Stored data
▬▬▬
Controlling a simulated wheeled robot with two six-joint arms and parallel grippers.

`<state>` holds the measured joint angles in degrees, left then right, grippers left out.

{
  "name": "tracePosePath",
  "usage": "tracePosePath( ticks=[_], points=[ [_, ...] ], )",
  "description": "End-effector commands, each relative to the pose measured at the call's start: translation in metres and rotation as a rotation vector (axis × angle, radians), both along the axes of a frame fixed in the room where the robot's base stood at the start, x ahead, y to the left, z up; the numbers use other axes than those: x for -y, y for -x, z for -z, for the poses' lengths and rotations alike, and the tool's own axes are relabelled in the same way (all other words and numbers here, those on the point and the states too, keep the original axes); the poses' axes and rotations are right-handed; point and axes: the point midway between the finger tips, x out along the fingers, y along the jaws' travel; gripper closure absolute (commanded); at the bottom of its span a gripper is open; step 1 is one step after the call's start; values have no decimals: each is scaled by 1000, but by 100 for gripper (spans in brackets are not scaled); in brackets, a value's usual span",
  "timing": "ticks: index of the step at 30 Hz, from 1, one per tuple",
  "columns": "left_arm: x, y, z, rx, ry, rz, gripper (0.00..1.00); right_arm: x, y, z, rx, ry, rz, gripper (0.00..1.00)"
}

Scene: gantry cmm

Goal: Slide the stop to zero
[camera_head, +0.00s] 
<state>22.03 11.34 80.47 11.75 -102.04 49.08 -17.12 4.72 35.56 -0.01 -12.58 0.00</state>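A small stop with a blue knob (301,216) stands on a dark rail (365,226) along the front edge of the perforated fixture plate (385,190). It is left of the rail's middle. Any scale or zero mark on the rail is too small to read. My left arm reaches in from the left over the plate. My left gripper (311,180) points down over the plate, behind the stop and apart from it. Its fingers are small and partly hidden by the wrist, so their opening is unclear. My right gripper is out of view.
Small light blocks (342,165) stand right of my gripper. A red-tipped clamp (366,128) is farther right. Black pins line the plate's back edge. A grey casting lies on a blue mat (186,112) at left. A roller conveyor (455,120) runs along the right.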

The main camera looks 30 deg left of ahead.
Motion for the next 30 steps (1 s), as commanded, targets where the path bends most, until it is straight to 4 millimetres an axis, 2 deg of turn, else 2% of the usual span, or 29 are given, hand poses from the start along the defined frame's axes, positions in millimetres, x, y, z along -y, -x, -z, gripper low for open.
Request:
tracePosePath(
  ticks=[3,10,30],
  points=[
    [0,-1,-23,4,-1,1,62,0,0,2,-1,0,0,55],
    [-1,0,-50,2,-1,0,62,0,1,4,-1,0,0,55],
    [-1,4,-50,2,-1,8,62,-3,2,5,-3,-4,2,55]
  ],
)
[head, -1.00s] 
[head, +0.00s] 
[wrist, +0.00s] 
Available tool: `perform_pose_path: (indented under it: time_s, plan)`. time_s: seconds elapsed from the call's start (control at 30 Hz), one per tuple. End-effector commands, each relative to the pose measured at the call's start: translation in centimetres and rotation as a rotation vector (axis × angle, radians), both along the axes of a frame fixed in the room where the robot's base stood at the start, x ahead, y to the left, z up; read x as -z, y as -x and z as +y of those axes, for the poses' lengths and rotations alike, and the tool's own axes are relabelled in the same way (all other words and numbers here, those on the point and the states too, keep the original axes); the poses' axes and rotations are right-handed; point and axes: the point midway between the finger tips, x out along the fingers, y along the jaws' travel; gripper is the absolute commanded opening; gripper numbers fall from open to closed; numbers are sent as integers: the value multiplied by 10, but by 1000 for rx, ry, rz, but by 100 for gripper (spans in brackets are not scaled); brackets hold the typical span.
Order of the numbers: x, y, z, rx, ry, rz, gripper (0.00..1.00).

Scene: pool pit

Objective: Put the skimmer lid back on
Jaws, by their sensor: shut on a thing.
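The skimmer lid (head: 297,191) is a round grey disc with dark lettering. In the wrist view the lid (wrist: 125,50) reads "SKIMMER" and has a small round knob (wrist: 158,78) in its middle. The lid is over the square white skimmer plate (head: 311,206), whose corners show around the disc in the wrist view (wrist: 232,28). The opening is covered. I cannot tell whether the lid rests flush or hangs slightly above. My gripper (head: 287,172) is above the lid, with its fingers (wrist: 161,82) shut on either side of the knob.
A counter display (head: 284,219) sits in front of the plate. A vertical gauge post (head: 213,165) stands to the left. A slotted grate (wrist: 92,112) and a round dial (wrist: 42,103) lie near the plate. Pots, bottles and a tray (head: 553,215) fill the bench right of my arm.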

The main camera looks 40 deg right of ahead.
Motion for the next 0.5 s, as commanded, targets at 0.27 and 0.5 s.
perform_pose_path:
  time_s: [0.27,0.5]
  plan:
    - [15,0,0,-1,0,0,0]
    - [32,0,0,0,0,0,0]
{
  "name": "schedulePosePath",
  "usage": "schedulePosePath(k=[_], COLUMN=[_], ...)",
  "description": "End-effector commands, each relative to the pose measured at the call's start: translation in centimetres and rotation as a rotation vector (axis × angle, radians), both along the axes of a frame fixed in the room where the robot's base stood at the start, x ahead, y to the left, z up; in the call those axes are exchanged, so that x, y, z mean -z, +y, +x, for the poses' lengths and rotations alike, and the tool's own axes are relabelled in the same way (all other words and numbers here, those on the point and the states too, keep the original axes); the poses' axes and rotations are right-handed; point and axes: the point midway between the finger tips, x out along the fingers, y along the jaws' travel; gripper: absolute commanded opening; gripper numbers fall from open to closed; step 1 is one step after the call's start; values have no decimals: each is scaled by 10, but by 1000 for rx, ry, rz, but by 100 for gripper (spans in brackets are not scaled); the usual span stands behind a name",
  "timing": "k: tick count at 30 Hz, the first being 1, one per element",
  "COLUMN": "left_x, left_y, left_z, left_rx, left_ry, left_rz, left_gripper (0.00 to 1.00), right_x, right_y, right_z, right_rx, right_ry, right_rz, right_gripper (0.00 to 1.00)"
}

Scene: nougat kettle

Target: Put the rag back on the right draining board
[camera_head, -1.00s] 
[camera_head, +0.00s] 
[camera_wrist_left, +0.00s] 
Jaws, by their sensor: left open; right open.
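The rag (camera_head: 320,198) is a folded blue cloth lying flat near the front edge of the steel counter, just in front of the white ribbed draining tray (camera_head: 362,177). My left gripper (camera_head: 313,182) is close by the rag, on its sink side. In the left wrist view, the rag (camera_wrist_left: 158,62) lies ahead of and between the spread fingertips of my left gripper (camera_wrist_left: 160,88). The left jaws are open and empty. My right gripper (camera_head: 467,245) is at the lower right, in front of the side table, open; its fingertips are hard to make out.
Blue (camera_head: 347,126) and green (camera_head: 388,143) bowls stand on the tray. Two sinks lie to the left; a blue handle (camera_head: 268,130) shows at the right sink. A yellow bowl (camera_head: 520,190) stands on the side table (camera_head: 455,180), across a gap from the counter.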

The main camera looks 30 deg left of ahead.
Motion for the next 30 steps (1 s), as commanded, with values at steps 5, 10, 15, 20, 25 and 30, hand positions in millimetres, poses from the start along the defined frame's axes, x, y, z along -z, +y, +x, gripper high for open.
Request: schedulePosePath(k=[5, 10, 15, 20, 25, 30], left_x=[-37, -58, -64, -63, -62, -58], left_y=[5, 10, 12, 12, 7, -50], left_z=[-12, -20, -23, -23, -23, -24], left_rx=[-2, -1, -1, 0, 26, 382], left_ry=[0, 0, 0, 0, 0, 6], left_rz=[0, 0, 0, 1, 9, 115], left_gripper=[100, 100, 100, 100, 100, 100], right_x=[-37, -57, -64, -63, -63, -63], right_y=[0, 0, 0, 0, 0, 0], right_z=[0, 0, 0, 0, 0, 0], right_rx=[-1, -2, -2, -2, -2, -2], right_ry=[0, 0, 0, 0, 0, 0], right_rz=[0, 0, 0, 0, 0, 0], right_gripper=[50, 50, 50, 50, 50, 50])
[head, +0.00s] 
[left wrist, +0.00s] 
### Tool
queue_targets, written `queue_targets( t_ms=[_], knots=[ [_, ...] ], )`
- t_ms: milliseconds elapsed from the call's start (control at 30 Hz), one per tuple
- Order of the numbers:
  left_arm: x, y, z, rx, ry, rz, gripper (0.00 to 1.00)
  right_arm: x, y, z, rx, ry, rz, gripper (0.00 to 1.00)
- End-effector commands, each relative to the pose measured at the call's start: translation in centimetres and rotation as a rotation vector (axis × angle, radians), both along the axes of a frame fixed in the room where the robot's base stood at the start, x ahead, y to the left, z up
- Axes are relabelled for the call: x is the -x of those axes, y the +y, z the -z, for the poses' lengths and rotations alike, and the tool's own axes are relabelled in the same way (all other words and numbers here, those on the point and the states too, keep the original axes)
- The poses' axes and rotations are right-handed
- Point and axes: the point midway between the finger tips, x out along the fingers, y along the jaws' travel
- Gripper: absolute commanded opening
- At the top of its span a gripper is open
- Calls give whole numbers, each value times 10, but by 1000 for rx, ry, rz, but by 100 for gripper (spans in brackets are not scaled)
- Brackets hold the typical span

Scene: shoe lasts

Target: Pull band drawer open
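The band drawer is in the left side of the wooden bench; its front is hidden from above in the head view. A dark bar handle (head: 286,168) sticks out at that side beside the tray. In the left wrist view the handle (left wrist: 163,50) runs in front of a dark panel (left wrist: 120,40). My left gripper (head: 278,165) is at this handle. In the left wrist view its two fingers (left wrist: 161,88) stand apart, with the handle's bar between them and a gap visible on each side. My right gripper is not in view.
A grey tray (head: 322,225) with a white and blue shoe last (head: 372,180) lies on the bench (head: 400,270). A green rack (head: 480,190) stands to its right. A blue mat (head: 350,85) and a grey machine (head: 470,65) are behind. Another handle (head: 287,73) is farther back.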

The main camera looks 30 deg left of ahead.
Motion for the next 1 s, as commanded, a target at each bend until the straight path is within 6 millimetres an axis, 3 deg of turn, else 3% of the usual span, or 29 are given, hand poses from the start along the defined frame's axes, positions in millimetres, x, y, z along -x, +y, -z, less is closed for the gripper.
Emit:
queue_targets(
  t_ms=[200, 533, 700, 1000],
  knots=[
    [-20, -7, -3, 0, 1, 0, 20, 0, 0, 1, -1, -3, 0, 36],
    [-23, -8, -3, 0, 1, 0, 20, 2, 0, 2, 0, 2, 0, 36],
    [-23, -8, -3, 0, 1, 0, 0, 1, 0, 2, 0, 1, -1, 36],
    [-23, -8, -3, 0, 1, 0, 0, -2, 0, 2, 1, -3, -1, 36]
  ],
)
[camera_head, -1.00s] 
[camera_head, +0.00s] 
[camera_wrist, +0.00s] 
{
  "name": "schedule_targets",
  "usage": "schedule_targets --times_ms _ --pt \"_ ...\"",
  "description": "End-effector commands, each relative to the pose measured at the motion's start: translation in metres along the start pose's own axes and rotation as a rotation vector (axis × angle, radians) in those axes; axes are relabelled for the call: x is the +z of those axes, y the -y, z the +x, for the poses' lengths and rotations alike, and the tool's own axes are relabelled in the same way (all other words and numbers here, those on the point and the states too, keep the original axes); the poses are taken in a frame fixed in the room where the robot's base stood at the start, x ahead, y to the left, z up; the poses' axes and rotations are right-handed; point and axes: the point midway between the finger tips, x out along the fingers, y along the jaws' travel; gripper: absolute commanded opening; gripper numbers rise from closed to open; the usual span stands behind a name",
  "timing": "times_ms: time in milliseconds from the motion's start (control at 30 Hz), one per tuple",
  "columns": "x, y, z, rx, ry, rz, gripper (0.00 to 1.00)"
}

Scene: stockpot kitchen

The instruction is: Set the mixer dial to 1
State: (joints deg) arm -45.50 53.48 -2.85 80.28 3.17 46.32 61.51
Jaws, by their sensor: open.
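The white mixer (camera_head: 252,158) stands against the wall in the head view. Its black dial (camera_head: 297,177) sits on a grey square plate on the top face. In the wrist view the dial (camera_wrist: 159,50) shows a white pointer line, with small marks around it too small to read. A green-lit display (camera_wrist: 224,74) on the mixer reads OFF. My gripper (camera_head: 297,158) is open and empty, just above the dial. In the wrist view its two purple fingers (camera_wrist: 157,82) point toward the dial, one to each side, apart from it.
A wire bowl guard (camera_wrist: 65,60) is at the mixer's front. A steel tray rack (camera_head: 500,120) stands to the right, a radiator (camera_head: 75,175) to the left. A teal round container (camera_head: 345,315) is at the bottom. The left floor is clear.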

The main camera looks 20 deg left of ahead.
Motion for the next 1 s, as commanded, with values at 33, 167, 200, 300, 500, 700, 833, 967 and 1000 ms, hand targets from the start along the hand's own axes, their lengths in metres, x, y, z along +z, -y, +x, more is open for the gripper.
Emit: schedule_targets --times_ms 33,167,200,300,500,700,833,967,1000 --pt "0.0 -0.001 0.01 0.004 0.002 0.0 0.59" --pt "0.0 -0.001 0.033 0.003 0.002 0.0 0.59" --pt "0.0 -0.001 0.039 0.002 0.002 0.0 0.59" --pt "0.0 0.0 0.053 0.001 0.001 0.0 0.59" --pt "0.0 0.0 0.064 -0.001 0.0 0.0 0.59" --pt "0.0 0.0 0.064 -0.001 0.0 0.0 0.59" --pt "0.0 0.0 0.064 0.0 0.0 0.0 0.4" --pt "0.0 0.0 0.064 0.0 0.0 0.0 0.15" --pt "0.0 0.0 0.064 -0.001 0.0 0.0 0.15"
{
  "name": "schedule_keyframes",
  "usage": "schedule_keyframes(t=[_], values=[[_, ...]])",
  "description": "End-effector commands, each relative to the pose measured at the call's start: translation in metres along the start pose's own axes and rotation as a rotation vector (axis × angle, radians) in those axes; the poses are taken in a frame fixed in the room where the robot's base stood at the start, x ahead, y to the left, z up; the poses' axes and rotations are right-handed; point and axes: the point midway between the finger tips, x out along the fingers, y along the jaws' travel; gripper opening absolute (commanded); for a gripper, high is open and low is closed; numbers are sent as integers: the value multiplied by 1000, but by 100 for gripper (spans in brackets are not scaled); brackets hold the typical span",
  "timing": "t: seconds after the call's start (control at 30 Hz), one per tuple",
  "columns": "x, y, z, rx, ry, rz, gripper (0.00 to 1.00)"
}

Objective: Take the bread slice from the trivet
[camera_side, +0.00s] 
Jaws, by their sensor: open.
▬▬▬
PROBLEM DESCRIPTION – Pick each line holding the word "Scene" out of the listing.

RESPONSE TO THE TASK –
Scene: gantry cmm
Scene: pool pit
Scene: nougat kettle
Scene: shoe lasts
Scene: stockpot kitchen

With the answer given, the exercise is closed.